WHAT THE TASK ASKS: Write out the entire listing below exactly as it appears, minus any pictures.

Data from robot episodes
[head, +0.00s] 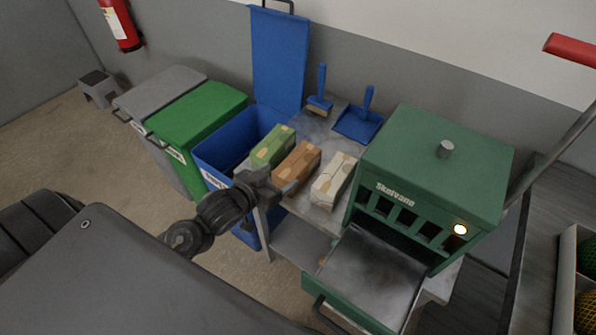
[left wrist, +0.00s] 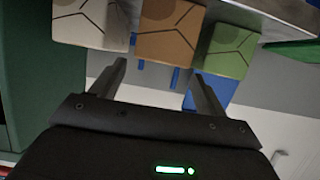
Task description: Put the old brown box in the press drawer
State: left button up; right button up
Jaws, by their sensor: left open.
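The brown box (head: 297,165) stands on the grey bench between a green box (head: 273,147) and a cream box (head: 333,181). It also shows in the left wrist view (left wrist: 168,45), just beyond my fingertips. My left gripper (head: 284,190) is open and empty at the near end of the brown box, covering its lower left corner. In the left wrist view my left gripper (left wrist: 158,75) has its fingers apart with nothing between them. The green press (head: 430,165) has its drawer (head: 372,275) pulled out; its visible floor is empty. My right gripper is not in view.
A blue bin (head: 235,150) with its lid up stands left of the bench, beside green (head: 200,115) and grey (head: 160,90) bins. A brush (head: 320,100) and a dustpan (head: 360,122) are behind the boxes. A red-handled lever (head: 572,50) is right of the press.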

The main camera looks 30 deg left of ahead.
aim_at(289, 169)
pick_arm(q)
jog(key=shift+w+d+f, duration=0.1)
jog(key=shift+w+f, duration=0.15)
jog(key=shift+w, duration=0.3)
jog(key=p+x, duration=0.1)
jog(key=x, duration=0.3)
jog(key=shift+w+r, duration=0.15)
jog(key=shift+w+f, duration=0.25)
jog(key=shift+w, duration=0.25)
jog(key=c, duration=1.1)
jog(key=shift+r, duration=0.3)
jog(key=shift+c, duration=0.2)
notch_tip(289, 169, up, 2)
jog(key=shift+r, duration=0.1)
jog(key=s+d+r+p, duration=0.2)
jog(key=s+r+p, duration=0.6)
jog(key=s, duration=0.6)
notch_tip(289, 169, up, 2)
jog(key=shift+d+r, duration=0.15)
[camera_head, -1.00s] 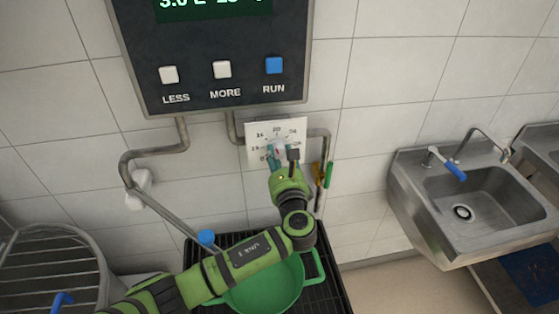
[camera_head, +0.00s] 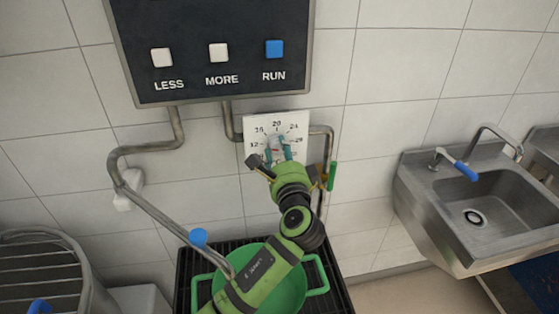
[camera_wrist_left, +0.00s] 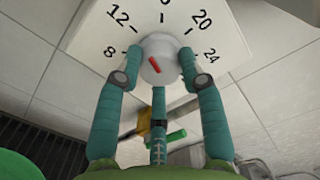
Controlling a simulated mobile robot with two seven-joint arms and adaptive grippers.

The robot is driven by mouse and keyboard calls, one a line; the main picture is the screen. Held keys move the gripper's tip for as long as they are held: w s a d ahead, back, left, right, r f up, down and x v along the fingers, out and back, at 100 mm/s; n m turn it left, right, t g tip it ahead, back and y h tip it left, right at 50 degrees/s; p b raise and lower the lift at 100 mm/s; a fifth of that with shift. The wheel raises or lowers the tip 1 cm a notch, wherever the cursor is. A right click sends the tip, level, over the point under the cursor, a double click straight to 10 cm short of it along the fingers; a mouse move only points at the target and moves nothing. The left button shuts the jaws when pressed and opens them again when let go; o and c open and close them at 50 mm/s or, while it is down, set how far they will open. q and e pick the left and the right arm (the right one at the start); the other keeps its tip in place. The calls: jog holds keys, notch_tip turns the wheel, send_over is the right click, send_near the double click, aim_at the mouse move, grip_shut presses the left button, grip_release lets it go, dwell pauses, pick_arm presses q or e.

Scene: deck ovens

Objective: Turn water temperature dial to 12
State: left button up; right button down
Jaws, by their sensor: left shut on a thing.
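The water temperature dial is a white square plate (camera_head: 253,121) with numbers, below the control panel. Its round grey knob (camera_head: 275,142) also shows in the left wrist view (camera_wrist_left: 165,48), with a red mark on its face. There the mark slants, its upper end leaning left, on the side where 8 and 12 are printed. The exact number it points to is hard to tell. My left gripper (camera_head: 279,152) is shut on the knob, one teal finger on each side; these fingers show in the left wrist view (camera_wrist_left: 161,66). My right gripper is not in view.
The dark panel (camera_head: 210,90) with LESS, MORE and RUN buttons hangs above the dial. Pipes with a green-handled valve (camera_head: 332,176) run beside it. A green pot (camera_head: 294,290) on a black grate (camera_head: 340,292) is beneath my arm. A steel sink (camera_head: 430,225) stands at the right.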

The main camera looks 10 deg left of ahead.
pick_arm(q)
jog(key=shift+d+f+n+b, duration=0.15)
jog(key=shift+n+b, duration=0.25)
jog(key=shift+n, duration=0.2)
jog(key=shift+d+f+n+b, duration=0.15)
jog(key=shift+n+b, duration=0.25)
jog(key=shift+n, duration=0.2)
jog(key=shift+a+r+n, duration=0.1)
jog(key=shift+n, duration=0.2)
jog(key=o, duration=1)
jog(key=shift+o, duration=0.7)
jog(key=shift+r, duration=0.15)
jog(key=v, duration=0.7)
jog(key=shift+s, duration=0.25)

TASK RESPONSE:
[head, +0.00s] 
[left wrist, +0.00s] 
Task description: Put the old brown box in the press drawer
State: left button up; right button up
Jaws, by their sensor: left open.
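The brown box (head: 297,165) stands on the grey bench between a green box (head: 273,147) and a cream box (head: 333,181). It also shows in the left wrist view (left wrist: 168,45), just beyond my fingertips. My left gripper (head: 284,190) is open and empty at the near end of the brown box, covering its lower left corner. In the left wrist view my left gripper (left wrist: 158,75) has its fingers apart with nothing between them. The green press (head: 430,165) has its drawer (head: 372,275) pulled out; its visible floor is empty. My right gripper is not in view.
A blue bin (head: 235,150) with its lid up stands left of the bench, beside green (head: 200,115) and grey (head: 160,90) bins. A brush (head: 320,100) and a dustpan (head: 360,122) are behind the boxes. A red-handled lever (head: 572,50) is right of the press.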

The main camera looks 30 deg left of ahead.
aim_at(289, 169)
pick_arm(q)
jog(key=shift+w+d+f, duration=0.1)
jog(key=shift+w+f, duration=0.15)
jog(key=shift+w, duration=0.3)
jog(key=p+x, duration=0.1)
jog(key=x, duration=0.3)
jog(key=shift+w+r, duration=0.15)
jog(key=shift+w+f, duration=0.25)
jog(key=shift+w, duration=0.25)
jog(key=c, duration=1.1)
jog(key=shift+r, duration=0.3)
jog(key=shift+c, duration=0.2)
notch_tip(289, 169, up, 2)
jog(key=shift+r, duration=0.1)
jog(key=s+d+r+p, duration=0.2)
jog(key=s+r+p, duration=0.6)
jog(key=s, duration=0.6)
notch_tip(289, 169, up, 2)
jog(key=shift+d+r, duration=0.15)
[camera_head, -1.00s] 
[camera_head, +0.00s] 
[camera_wrist_left, +0.00s] 
Controlling a simulated mobile robot with two seven-joint arms and adaptive grippers.

The robot is driven by mouse and keyboard calls, one a line; the main picture is the screen. Held keys move the gripper's tip for as long as they are held: w s a d ahead, back, left, right, r f up, down and x v along the fingers, out and back, at 100 mm/s; n m turn it left, right, t g tip it ahead, back and y h tip it left, right at 50 degrees/s; p b raise and lower the lift at 100 mm/s; a fifth of that with shift. The wheel raises or lowers the tip 1 cm a notch, wherever the cursor is. A right click sends the tip, level, over the point under the cursor, a double click straight to 10 cm short of it along the fingers; a mouse move only points at the target and moves nothing. The left button shuts the jaws when pressed and opens them again when let go; o and c open and close them at 50 mm/s or, while it is down, set how far they will open. q and e pick the left and the right arm (the right one at the start); the other keeps its tip in place. The calls: jog holds keys, notch_tip turns the wheel, send_over is the right click, send_near the double click, aim_at the mouse move, grip_shut presses the left button, grip_release lets it go, dwell pauses, pick_arm presses q or e.

Scene: deck ovens

Objective: Turn water temperature dial to 12
State: left button up; right button down
Jaws, by their sensor: left shut on a thing.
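The water temperature dial is a white square plate (camera_head: 253,121) with numbers, below the control panel. Its round grey knob (camera_head: 275,142) also shows in the left wrist view (camera_wrist_left: 165,48), with a red mark on its face. There the mark slants, its upper end leaning left, on the side where 8 and 12 are printed. The exact number it points to is hard to tell. My left gripper (camera_head: 279,152) is shut on the knob, one teal finger on each side; these fingers show in the left wrist view (camera_wrist_left: 161,66). My right gripper is not in view.
The dark panel (camera_head: 210,90) with LESS, MORE and RUN buttons hangs above the dial. Pipes with a green-handled valve (camera_head: 332,176) run beside it. A green pot (camera_head: 294,290) on a black grate (camera_head: 340,292) is beneath my arm. A steel sink (camera_head: 430,225) stands at the right.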

The main camera looks 10 deg left of ahead.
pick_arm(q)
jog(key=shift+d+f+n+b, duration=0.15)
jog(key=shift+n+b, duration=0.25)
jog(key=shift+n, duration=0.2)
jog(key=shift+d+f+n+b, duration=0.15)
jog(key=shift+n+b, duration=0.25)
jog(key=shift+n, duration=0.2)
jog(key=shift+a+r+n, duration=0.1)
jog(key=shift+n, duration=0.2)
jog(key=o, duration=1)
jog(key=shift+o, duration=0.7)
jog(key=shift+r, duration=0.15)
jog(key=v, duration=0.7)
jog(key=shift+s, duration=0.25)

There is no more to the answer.